→ **WRITTEN PROBLEM**
Go through the listing and return every line with "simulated" in it.

→ **INFORMATION SUPPLIED**
** START **
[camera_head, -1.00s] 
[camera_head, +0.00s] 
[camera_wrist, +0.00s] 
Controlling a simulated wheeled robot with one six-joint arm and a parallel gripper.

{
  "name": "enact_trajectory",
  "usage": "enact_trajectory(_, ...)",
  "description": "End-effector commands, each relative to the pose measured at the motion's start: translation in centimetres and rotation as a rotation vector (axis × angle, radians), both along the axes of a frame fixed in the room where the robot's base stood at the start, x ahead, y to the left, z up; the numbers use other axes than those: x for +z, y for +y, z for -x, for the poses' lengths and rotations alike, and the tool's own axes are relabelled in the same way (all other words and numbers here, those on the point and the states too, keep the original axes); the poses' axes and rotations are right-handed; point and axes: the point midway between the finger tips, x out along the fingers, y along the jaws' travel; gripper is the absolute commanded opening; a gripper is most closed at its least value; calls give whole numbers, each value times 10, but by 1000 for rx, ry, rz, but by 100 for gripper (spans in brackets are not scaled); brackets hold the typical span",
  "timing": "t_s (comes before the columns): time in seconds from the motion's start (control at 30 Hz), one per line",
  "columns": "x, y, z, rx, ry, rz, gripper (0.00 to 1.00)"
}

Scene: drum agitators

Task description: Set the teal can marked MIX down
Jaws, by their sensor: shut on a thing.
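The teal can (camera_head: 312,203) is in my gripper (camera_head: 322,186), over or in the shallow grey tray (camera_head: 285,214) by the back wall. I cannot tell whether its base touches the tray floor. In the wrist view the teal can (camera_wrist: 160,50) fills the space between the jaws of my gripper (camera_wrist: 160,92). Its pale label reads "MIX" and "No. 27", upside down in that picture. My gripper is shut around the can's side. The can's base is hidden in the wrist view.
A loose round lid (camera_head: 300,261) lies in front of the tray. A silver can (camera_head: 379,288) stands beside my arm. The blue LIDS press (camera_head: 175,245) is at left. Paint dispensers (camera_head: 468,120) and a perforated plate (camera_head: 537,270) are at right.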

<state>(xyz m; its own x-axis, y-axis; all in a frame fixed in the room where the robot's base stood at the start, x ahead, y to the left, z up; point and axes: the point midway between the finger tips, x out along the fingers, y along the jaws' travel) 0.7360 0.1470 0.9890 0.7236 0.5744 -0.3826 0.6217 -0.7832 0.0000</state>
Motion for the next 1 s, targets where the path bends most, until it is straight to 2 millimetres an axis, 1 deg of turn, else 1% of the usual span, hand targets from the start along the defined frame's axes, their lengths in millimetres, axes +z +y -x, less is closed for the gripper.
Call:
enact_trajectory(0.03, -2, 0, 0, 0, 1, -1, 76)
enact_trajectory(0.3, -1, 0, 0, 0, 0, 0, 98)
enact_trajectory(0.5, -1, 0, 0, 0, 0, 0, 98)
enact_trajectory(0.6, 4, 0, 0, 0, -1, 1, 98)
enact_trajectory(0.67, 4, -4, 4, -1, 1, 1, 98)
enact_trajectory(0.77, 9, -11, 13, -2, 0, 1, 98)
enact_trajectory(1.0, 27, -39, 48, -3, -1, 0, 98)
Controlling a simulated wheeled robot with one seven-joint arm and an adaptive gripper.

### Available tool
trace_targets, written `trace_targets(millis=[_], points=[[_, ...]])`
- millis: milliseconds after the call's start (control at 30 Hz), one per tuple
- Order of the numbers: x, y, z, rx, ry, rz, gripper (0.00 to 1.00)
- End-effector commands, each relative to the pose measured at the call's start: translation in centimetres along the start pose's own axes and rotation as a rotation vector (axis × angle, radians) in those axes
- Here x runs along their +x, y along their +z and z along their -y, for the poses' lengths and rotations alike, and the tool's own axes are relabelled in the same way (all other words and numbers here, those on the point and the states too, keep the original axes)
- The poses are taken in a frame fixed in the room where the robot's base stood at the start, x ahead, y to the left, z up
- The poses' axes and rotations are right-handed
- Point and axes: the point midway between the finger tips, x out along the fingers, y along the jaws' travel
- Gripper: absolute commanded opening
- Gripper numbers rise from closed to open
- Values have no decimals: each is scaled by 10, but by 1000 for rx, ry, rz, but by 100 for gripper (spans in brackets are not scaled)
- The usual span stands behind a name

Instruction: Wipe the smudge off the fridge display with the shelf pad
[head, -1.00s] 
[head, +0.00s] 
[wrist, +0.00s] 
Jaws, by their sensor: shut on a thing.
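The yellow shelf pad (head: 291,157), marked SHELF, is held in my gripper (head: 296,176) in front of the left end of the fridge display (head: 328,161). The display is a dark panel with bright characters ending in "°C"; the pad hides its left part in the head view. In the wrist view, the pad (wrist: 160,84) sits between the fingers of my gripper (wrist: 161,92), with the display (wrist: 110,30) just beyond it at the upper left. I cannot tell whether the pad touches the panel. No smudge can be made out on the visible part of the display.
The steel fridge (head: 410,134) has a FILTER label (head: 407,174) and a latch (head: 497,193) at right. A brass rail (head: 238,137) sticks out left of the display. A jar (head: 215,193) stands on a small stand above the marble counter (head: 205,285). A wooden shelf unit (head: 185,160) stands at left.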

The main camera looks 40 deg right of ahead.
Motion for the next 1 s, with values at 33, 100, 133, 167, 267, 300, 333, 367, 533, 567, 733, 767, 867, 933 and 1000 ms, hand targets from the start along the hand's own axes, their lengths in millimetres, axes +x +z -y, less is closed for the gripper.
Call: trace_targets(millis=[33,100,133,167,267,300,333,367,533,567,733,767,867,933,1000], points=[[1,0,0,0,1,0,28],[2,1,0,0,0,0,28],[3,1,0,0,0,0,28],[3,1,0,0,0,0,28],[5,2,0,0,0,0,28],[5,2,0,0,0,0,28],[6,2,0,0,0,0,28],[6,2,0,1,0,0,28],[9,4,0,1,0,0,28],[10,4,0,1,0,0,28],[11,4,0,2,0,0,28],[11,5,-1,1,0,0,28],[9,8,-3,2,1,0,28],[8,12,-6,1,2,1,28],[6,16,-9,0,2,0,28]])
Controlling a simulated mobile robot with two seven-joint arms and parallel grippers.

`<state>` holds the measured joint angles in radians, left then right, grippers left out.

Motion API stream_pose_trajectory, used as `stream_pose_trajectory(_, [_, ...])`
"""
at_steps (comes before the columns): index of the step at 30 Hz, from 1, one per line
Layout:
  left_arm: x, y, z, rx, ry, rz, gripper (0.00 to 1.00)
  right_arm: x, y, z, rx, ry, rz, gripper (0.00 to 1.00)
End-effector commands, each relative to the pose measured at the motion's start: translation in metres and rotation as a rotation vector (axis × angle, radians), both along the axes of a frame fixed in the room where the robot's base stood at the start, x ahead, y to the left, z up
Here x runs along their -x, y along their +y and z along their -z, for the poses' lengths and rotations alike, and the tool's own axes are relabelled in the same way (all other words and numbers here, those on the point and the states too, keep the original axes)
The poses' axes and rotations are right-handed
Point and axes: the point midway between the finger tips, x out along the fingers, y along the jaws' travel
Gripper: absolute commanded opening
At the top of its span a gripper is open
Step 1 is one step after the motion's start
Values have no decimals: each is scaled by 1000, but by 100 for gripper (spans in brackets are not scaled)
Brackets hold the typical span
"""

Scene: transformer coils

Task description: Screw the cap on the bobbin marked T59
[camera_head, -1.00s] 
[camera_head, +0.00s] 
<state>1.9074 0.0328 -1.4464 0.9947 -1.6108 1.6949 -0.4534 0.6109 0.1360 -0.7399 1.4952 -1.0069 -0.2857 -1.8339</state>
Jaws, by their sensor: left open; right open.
** END **
→ **EXPECTED OUTPUT**
Controlling a simulated wheeled robot with one six-joint arm and a parallel gripper.
Controlling a simulated wheeled robot with one seven-joint arm and an adaptive gripper.
Controlling a simulated mobile robot with two seven-joint arms and parallel grippers.

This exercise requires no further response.